Senat sieht sie als Zeichen für Gewaltbereitschaft: Oberverwaltungsgericht Berlin-Brandenburg bestätigt Verbot ukrainischer Flaggen

Die Empörung über das Verbot ukrainischer Fahnen beim Weltkriegsgedenken ist groß. Die Berliner Justiz ist sich in der Bewertung nicht einig.

Nach Ansicht des Berliner Senats sind ukrainische Flaggen an den 15 Ehrenmalen beim Gedenken am 8. und 9. Mai dazu geeignet, „Gewaltbereitschaft zu vermitteln“. Damit ist jedenfalls das Verbot ukrainischer wie auch sowjetischer und russischer Flaggen begründet worden.

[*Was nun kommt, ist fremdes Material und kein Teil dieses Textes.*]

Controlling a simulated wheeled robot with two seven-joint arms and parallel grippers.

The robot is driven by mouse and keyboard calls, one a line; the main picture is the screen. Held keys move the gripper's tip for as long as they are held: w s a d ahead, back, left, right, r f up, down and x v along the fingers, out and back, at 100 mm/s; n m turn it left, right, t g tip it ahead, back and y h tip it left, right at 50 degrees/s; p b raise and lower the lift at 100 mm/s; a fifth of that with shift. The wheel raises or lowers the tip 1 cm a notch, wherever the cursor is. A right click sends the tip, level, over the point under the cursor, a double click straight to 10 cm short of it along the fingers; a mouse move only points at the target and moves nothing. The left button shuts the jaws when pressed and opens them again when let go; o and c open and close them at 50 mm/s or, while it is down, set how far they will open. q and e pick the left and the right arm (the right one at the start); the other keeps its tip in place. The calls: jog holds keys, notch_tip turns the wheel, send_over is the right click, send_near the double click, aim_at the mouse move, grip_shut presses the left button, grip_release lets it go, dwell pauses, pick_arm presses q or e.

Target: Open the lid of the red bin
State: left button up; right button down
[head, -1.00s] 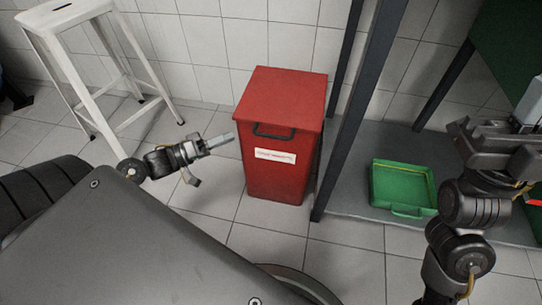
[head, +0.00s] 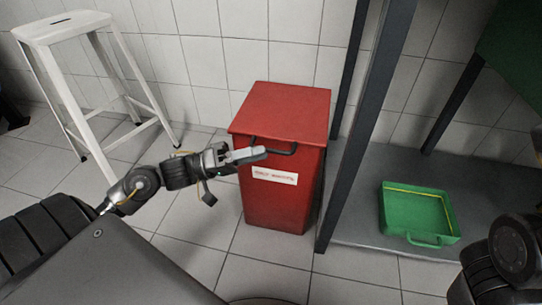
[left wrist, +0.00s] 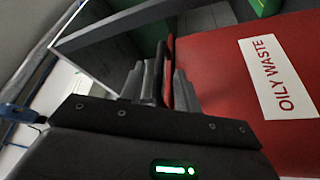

Nachzulesen ist das in der Allgemeinverfügung der Polizei, die für die 15 Ehrenmale und Gedenkorte die Versammlungsfreiheit eingeschränkt hat. Neben Fahnen wurden auch das Tragen militärischer Uniformen, die in Russland für den Angriffskrieg auf die Ukraine verwendeten Buchstaben „V“ und „Z“, aber auch Militärmusik an diesen Orten untersagt.

Jetzt zeigt sich: Das Verbot ukrainischer Fahnen war offenbar vom Berliner Senat politisch durchgesetzt geworden – ist aber rechtlich fragwürdig. Es wäre nicht das erste Mal, dass der Senat versucht, die Polizei politisch zu instrumentalisieren – und die Polizei dann rechtlich große Mühe hat, die Vorgaben sauber umzusetzen.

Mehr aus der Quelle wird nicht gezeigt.